A society that is subjected to the glare of sociology comes to be regarded, for the sake of understanding, as an example of an abstract system of relations and forces, rather than as an instance of the affairs of actually existing persons. In its scheme, men as persons no longer exist; there are only men as perfected type-individuals. Outside the dreams of sociologists, bureaucrats and other miscreants, such a society does not exist — as Margaret Thatcher notoriously and rightly indicated — but the great threat of its approximation looms whenever sociology finds its way into the minds of the powerful, wherewith — no longer merely descriptive but prescriptive — it tends to make a society in its image.
.....It is of great importance, therefore, to note the turn of thinking that has come with the monstrous presumption that society — that is to say, all those persons and associations conceptualised as a unity under the jurisdiction of the powerful — is something that can be run, not guided, not ruled, but run as if it were a machine-system; and yet, as it happens, it can be run, but only to the degree of the dissolution of the persons that are its actual constituents.
The age of great men is going; the epoch of the ant-hill, of life in multiplicity, is beginning. The century of individualism, if abstract equality triumphs, runs a great risk of seeing no more true individuals. . . . [S]ociety will become everything and man nothing. [1]
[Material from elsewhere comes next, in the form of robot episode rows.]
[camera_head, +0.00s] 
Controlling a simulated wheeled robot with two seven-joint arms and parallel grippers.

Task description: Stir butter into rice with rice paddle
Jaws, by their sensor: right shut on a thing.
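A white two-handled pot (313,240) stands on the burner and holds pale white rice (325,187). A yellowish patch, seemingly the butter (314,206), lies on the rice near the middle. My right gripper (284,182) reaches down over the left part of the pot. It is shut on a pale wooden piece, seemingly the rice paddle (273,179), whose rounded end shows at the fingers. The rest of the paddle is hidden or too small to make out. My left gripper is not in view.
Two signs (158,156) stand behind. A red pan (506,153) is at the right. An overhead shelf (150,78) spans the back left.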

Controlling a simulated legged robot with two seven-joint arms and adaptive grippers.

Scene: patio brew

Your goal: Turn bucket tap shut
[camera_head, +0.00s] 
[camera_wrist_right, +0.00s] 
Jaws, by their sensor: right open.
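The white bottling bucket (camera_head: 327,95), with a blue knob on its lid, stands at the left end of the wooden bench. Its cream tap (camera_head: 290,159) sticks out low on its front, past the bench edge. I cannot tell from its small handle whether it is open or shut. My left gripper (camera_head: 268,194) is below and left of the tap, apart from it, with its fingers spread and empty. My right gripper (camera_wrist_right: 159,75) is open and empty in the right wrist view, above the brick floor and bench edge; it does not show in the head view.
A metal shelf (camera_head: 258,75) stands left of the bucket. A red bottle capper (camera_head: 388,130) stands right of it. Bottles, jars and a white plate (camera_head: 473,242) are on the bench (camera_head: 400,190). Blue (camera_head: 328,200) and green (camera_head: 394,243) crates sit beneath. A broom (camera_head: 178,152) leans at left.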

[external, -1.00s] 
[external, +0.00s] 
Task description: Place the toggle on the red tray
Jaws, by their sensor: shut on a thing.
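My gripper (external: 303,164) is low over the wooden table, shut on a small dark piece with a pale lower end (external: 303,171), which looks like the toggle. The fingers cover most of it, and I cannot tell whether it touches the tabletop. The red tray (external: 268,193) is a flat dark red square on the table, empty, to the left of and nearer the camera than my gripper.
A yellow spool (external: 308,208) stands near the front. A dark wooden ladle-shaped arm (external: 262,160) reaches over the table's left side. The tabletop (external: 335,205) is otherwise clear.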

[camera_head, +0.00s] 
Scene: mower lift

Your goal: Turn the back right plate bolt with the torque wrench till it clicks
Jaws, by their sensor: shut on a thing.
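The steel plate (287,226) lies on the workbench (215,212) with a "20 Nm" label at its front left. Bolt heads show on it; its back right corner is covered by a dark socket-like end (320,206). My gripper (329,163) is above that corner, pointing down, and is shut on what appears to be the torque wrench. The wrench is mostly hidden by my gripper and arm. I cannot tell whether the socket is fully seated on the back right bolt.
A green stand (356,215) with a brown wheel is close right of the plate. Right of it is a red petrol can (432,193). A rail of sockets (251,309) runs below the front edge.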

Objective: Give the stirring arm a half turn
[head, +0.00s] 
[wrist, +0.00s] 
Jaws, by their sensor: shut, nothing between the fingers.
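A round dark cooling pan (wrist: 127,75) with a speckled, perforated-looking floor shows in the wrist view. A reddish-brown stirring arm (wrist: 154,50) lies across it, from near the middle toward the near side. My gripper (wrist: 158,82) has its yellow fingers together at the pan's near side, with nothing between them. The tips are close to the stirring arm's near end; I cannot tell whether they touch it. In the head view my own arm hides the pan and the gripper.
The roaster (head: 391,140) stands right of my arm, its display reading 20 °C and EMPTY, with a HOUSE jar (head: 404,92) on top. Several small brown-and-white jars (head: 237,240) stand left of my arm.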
It is atomised individuals — stripped of character and personhood, place and belonging, and therein made equal to one another — who make the most perfect mass-men. Yet, imbued with a set of causes and crusades, and with a political moralism that strives for universality, they can become whole again — but not whole persons.
.....
[1] Henri-Frédéric Amiel, 6th September 1851, Amiel’s Journal, tr. M.A. Ward (London: Dodo Press, 2006), p.52.